Bugün toplumsal yaşantımıza baktığımız zaman, saygı ve sevgide gençler sessiz çoğunlukla anne ve babalarının tutumlarını benimsemekteler.Yani anne ve babalar kimleri severse çocuklarda az çok onları seviyorlar. Anne ve babaların sevmediklerini çocukların sevmesi biraz zor. Çünkü, şartlı reflekslerle büyüyen çocuklarımız, okulda dersleri ezberleyerek, sonrasında model aldıkları insanların davranışlarını kendi hayatlarına da modelleyerek uygulamaktalar.
Nasıl mı derseniz?
Bir çocuk küçük yaşta babası ile amcasının arasındaki çatışmalara şahit olursa, eğer baba kardeşini sevmezse, çocuğu da zor sevmekte amcasını. Bunun istisnası ise, biteysel düşünmeye alışmış ve rol modellerini anne ve babanın tutumuna göre değil de, kendi hür iradesi ile seçen insanlardır.

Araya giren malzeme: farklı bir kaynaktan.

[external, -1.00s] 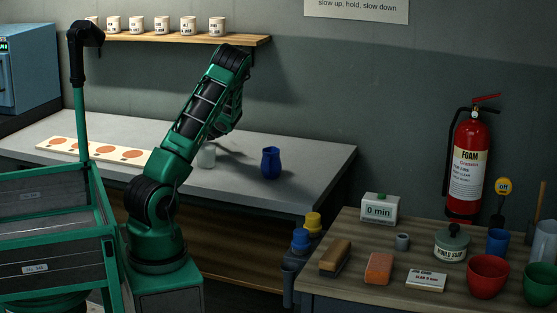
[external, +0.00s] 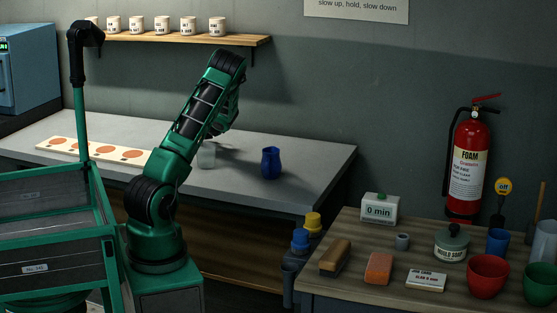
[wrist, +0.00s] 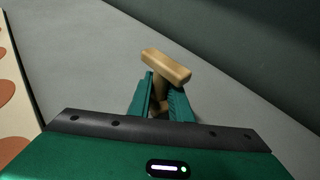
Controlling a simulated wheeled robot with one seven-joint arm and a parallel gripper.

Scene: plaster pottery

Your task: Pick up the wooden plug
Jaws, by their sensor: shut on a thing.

Yani anne ve babalarının güzel yönlerini alıp, kendi kişisel değer yargılarına göre anne ve babalarının doğru bulmadıkları yönlerini sorgulayan çocuklardır.
Yukarıdaki örneği ele alırsak, bireysel düşünen çocuk babası ile amcası arasında miras kavgasını gereksiz bulur. Hayatın sadece maddi şeylerden ibaret olmadığına inanır ve o doğrultuda düşüncelerini geliştirirse kendi kendine der ki “ Ben babam ve annemden ayrı bir insanım, babam ve annemin değer yargıları ile benim değer yargılarım farklı. Bu yüzden ben babamın tutumunu yanlış bulmaktayım. Babam amcamı sadece maddi sebeplerden dolayı sevmese de ben maddiyata önem vermeyen bir insan olarak amcamı severim. O’nun bana karşı sevgisini de hoşuma gitmekte ve bana tavrı da gerçekten benim gelişimime ve hayata tutunmama destek olacak kadar güzel, o halde babamdan ayrı bir insan olarak babamı da üzmeden amcama saygı ve sevgimi eksik etmeyeyim” diyerek bu doğrultuda hareket ederse o zaman hayat ona güzellikleri sunar ve bunun adı da hakiki saygı olur bence.
Hakiki manada saygı, sadece “saygılı insan “ desinler diye değil, insanın içinden gelerek, inanarak yaptığı saygı ve sevgidir. Yoksa anne ve babamı üzmeyeyim, dayıma ve amcama saygılı olayım tavrı sadece anne ve babanın dayatmasından ileri gidemez. Anne ve babalar çocuklarının gerçek manada amca ve dayılarına saygılı olmasını istemekteyseler, kendileri de çocuklarının amca ve dayısı olan kardeşlerine saygı ve sevgiyi eksik etmemeliler.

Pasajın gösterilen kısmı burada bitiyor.